Auriez-vous pu participer à un concours de ce type au début de votre carrière ?

Oui, complètement. J’aurais rêvé de faire un concours pareil. J’ai découvert Top Chef à Chicago, en 1998. Je travaillais pour Pierre Hermé à l’époque. Dans ma chambre d’hôtel, je suis tombé sur cette émission. J’ai trouvé ça génial. Il a dû se passer presque dix ans avant de voir ça arriver enfin en France.

« Ma mission est de désacraliser la pâtisserie, et la rendre accessible et funky »

D’autres émissions télé trouvent-elles grâce à vos yeux ?

Les émissions culinaires qui me font le plus rêver et que je trouve les plus réussies sur le PAF sont celles de Julie Andrieu. J’adorais Fourchette et Sac à dos. Je suis aussi complètement accro aux Nouveaux explorateurs avec Fred Chesneau. Je peux regarder cette émission non-stop. Elle est riche et les gens sont attachants. J’aime les programmes avec des concepts originaux. Sur Le Gâteau de mes rêves, on m’avait proposé de reprendre un concept américain, mais j’ai refusé et préféré écrire quelque chose qui me ressemble. Ce n’était pas possible autrement.

Qu’en est-il d’une troisième saison de Qui sera le prochain grand pâtissier ?

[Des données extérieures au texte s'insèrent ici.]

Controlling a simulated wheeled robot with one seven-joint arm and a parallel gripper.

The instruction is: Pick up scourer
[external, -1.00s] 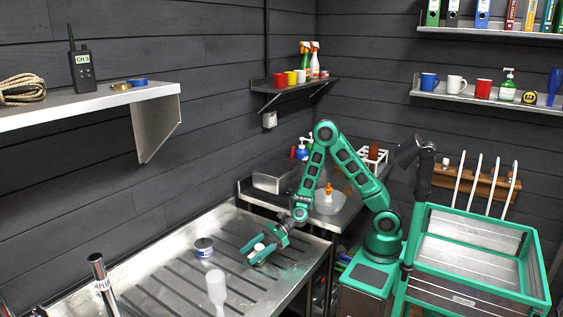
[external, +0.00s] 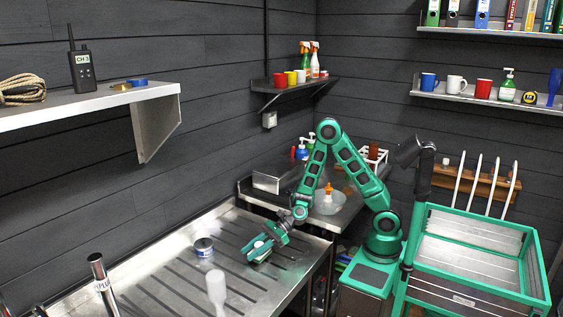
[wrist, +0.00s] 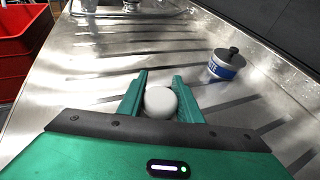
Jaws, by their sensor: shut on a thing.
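A pale, rounded thing, seemingly the scourer (wrist: 160,101), sits between the two green fingers of my gripper (wrist: 160,77) in the wrist view. Only its smooth white top shows clearly; its lower part is hidden by the fingers and the palm. In the external view my gripper (external: 257,252) is low over the grooved steel drainboard, with the white top of the scourer (external: 259,244) showing between the fingers. The fingers are shut on it. I cannot tell whether it touches the steel.
A blue-and-white tin with a dark knob (wrist: 227,63) stands nearby on the drainboard (external: 165,290). A pale bottle-shaped thing (external: 216,290) and a metal tube (external: 101,280) are nearer the front. Red crates (wrist: 25,35) show at the wrist view's left. Steel around the tin is clear.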

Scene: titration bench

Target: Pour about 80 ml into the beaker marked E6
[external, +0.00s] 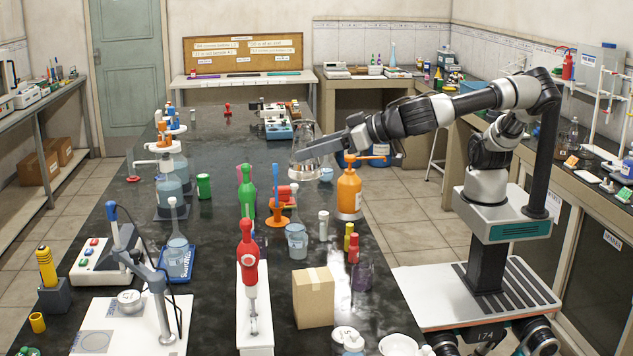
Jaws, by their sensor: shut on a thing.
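My gripper (303,152) is shut on a clear glass flask (306,133) with a wide base and narrower top. It holds the flask above the dark bench, left of the orange bottle. How much liquid the flask holds is hard to tell. A beaker with pale blue liquid (297,241) stands on the bench below, nearer the camera. A small light-blue vessel (326,174) stands farther back, under my forearm. A purple-tinted glass beaker (362,279) stands at the right edge. No E6 mark is readable on any of them.
An orange bottle with a pump top (349,192) stands close under my forearm. A green bottle (246,192), a blue-and-orange stand (276,205), a white cylinder (323,225) and a cardboard box (313,297) crowd the bench. Bare bench (222,172) shows left of the green bottle.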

Elle est actuellement en pourparlers, mais c’est en très bonne voie, avec logiquement les mêmes personnes.

Vos activités télévisées vous laissent-elles assez de temps pour le reste ?

Ma mission aujourd’hui est de désacraliser la pâtisserie, et la rendre accessible et funky. Je veux montrer qu’on peut faire de la pâtisserie sans se prendre la tête, un peu comme Jamie Oliver le fait en Angleterre avec la cuisine. Je ne fais pas que de la télé. Je donne un cours par semaine dans mon école, et le matin je vais travailler avec mon équipe. On réalise des gâteaux et évidemment j’adore ça, c’est le cœur de mon métier.